___ Data excerpt
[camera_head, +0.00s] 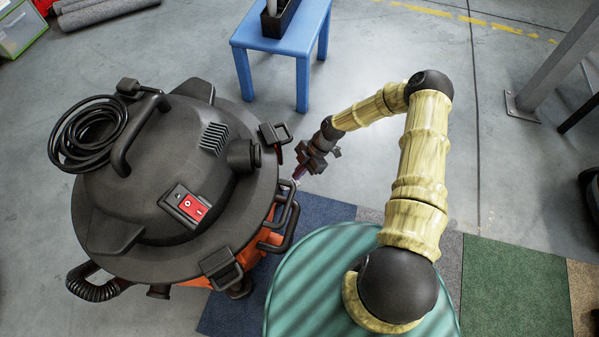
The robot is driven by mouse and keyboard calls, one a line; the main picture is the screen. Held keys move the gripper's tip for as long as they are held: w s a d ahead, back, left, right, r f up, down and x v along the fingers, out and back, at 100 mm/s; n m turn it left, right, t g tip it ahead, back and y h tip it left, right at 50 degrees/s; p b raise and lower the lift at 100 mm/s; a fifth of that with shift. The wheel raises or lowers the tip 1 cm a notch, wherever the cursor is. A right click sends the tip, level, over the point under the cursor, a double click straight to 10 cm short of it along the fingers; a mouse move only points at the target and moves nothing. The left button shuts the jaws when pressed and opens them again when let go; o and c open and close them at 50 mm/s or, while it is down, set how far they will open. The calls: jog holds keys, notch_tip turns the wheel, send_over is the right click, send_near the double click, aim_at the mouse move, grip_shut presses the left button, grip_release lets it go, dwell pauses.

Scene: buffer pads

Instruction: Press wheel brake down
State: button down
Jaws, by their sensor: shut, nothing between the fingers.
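A large wet-dry vacuum with a black lid (150,190) and an orange tank (190,273) stands on the floor at the left. A dark part low at its front (240,288) looks like a wheel, partly hidden under the tank and a latch. I cannot make out a wheel brake. My gripper (298,175) is shut and empty, pointing down just right of the vacuum's rim, near the side latch and black handle (287,215). Its fingertips are small and partly hard to see; I cannot tell whether they touch anything.
A blue stool (283,36) with a black tray (278,18) stands behind my gripper. Carpet tiles, one of them green (515,285), lie at the front. A grey metal post (555,65) stands at the right. The grey floor between stool and post is clear.

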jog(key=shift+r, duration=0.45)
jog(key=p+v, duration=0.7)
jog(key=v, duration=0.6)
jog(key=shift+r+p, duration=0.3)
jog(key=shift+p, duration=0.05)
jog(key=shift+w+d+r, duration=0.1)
______
Brief – From the line that contains "Instruction: Press wheel brake down" down to the last line of the listing above, repeat each line exactly, and include nothing else.

Solution –
Instruction: Press wheel brake down
State: button down
Jaws, by their sensor: shut, nothing between the fingers.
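A large wet-dry vacuum with a black lid (150,190) and an orange tank (190,273) stands on the floor at the left. A dark part low at its front (240,288) looks like a wheel, partly hidden under the tank and a latch. I cannot make out a wheel brake. My gripper (298,175) is shut and empty, pointing down just right of the vacuum's rim, near the side latch and black handle (287,215). Its fingertips are small and partly hard to see; I cannot tell whether they touch anything.
A blue stool (283,36) with a black tray (278,18) stands behind my gripper. Carpet tiles, one of them green (515,285), lie at the front. A grey metal post (555,65) stands at the right. The grey floor between stool and post is clear.

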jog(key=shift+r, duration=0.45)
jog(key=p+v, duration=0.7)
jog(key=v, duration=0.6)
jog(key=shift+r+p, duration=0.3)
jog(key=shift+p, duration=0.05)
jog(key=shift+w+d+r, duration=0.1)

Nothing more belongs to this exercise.